Judge Curtis was a jurist, and that only. He had no literary taste in the true sense, although the statement has been made that he was a constant reader of novels. However that may have been, his speeches were seldom if ever adorned or burdened by illustrations or references outside of the books of the profession.
George T. Curtis a brother of Benjamin R. was a member of the House for several years, between 1840 and 1850. With the overthrow of the Whig Party in 1851, he disappeared from the politics of the State, and at about the same time he removed to New York. As a writer he is clear and methodical, but from choice or fortune many of his subjects have not been acceptable, and his treatment of his subjects has been counter usually to the general opinion of the country. As the son-in-law of Judge Story and the brother of Judge Curtis, there was a general expectation that his career would be distinguished. That expectation was not realized. His self-conceit was unbounded.
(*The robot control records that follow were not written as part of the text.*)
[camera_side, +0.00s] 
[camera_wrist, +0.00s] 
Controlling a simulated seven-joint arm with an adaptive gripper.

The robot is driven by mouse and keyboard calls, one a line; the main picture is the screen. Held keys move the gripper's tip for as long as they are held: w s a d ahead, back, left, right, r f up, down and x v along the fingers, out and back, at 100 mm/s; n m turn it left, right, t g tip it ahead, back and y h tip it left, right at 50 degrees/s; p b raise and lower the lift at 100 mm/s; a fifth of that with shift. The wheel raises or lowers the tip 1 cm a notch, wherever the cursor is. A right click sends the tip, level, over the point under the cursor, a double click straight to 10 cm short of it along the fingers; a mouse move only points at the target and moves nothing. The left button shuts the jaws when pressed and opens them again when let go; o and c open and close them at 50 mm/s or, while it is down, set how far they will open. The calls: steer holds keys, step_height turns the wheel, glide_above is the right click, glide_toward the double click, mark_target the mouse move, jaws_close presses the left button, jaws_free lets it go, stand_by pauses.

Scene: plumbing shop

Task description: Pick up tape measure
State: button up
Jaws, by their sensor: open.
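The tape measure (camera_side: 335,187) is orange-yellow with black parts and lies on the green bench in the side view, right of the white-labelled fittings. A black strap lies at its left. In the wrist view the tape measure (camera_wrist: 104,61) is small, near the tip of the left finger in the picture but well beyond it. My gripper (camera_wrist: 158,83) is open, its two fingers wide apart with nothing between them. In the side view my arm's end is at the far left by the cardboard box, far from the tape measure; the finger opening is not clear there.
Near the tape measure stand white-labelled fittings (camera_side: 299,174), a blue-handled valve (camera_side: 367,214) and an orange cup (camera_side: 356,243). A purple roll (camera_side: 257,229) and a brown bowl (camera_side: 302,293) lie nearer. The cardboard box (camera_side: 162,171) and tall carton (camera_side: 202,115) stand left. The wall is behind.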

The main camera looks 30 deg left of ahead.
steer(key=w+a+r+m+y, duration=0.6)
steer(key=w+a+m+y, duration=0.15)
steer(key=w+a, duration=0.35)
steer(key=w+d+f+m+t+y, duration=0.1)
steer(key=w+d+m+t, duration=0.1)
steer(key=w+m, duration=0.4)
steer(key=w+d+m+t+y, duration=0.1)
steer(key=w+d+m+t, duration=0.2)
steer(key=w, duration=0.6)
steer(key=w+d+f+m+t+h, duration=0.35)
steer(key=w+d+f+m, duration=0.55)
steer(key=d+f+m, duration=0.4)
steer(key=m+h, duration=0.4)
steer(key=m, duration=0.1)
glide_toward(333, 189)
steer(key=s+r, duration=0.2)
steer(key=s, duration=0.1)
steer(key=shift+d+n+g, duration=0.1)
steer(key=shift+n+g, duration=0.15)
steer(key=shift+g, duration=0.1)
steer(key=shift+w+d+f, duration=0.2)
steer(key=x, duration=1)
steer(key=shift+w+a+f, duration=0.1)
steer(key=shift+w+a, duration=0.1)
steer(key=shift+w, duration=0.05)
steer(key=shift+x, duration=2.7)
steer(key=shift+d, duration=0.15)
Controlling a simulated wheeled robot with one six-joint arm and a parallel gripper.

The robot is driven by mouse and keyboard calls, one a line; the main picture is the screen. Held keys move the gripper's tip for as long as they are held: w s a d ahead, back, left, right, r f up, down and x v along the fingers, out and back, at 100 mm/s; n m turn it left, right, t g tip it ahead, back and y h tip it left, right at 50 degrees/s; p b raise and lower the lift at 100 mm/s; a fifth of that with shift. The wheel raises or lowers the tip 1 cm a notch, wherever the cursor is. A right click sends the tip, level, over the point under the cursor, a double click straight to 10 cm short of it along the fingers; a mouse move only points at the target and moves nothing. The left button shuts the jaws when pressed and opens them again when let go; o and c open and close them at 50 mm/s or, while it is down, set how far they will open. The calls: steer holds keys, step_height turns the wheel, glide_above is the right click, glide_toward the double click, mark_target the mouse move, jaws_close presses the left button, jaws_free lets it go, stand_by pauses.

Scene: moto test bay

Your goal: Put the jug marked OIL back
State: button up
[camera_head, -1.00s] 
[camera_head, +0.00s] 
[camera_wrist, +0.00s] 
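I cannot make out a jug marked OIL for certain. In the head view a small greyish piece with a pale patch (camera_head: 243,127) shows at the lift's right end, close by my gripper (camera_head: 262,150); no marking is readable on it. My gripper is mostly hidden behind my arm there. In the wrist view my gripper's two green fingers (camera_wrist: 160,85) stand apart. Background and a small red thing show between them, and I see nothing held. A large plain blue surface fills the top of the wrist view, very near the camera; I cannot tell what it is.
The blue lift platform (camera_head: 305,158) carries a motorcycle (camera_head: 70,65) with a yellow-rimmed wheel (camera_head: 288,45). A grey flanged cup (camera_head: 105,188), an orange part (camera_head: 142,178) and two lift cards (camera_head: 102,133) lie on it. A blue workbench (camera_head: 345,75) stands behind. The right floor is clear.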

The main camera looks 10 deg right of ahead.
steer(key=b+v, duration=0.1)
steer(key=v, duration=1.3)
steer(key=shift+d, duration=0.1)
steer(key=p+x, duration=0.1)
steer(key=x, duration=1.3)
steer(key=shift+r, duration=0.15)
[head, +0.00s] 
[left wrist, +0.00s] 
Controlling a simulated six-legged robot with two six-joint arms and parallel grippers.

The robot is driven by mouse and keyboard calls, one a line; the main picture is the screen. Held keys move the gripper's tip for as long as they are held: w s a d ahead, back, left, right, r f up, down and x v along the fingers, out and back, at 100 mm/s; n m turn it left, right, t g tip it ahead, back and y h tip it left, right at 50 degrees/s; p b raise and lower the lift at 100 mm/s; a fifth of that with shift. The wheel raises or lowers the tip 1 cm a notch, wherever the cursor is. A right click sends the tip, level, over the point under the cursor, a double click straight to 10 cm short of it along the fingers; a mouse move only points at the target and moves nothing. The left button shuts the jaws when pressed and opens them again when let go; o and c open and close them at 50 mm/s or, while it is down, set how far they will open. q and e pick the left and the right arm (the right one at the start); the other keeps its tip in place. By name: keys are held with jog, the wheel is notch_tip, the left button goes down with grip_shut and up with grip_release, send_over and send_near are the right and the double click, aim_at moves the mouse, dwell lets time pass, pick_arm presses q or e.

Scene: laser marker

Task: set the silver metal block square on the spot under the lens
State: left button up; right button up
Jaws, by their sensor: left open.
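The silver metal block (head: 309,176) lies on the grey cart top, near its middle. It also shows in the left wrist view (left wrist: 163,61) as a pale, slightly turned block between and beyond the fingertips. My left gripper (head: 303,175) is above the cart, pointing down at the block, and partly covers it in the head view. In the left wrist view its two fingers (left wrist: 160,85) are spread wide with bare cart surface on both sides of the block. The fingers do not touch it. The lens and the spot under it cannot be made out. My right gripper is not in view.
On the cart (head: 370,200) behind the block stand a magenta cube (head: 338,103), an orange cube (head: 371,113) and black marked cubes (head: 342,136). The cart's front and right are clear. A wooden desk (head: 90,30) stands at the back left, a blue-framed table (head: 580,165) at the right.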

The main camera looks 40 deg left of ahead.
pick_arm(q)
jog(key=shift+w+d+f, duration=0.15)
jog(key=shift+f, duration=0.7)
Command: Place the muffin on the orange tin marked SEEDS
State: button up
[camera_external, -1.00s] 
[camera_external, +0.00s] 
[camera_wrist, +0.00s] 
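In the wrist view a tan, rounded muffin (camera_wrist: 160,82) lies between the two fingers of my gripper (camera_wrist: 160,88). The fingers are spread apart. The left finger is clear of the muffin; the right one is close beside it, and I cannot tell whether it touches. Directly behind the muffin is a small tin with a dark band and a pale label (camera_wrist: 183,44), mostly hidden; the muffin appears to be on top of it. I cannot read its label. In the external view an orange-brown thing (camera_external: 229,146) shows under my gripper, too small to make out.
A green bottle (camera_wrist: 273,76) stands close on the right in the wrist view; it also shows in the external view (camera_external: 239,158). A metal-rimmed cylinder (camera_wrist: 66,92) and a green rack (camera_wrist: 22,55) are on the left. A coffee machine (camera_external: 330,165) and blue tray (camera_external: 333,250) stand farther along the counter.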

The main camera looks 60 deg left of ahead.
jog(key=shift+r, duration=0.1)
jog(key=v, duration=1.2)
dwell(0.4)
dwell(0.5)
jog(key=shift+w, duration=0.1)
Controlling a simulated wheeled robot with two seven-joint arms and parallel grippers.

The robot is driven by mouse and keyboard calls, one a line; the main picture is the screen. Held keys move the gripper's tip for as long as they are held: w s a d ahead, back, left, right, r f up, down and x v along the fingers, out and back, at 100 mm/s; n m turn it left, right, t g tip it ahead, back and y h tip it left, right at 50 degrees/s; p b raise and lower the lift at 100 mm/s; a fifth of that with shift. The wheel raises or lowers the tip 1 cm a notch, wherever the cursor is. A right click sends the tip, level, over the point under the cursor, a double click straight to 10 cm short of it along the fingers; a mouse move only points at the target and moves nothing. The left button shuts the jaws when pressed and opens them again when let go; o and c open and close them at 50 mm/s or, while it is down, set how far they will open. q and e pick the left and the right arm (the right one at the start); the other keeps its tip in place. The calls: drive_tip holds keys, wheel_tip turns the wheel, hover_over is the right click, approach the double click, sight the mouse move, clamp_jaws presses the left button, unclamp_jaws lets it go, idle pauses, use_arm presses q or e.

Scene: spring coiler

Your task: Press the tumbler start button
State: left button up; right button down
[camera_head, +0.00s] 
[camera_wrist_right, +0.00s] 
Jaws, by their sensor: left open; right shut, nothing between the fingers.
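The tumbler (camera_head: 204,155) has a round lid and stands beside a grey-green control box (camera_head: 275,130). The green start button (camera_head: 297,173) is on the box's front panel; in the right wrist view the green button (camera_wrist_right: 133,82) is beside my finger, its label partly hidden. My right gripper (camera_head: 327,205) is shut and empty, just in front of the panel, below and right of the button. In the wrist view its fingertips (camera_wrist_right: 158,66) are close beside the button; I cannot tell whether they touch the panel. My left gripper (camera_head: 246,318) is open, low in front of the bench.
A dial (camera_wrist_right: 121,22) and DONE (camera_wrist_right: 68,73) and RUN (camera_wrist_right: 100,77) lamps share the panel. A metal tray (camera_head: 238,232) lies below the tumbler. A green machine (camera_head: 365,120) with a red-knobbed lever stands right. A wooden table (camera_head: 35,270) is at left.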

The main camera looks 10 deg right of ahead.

That defect made him unpopular with his professional brethren, and at last it alienated his clients. Even Mr. Choate the gentlest of men, could not endure Mr. Curtis. Of him he said, “Some men we hate for cause, but George T. Curtis we hate peremptorily.”
Charles P. Curtis was also a member of the House for many years. He was a more genial man than either the Judge or George T. The three constituted the fraternity known as the Curtii. Chief Justice Shaw, who had married a Curtis, was also included in the brotherhood.